Production spend through locked cut and DCP delivery — excludes marketing and distribution. The number you report to the studio.
At every production conference, the first question revolves around the Negative Cost — these are your pure production expenses up to the finished DCP or the finished negative. Everything that comes after doesn't count: no marketing budget, no distribution, no cinema handling. This is the number you report to the studio, the financiers, and the investors. It's your control line and, at the same time, your greatest responsibility as a Line Producer or UPM.
Specifically, the Negative Cost includes: Production Budget (Cast, Crew, Locations, Catering), Post-Production (Color, Sound Design, DCP Master), Insurance, and Contingency. Some studios include the Completion Bond as well — others don't. That depends on your negotiations. The trick is: you must adhere to this number, regardless of whether you're three days longer on set or the post-color correction becomes more expensive. Every Euro over the Negative Cost becomes a drama number.
In practice, it works like this: Your budget draft is your forecast of the Negative Cost.
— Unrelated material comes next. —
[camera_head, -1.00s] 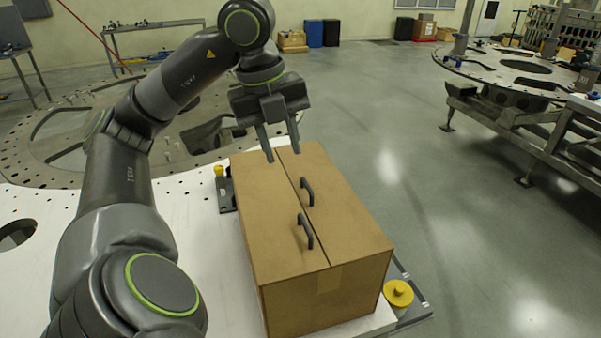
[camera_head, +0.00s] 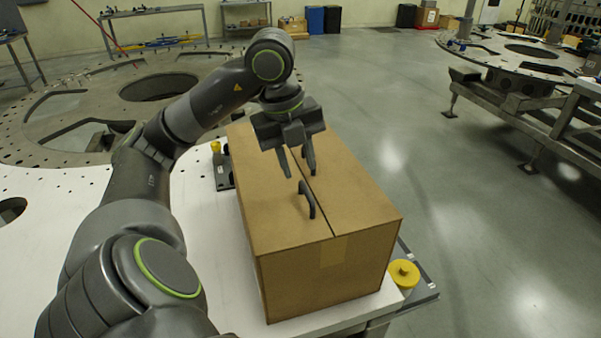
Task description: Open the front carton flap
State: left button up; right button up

You calculate line by line, estimating every actor's fee, every effects shot. Then you build in a reserve — 5 to 10 percent contingency, depending on the shooting style and risk. This is not optional; it's standard. When production is underway, you track daily against this number. Every studio note, every additional scene, every effects request is immediately accounted for against the Negative Cost. This is your currency in all meetings.
The psychological effect: A high Negative Cost signals "big cinema" (high-budget film) to the market — but also high risk. Studios negotiate hard because the Negative Cost is the threshold from which a film becomes profitable. A drama with a 50 million Negative Cost needs to gross 100+ million to be profitable. An action film with a 200 million Negative Cost requires four times that worldwide. That's why you control this number not as an accountant, but as a strategic partner to the producer.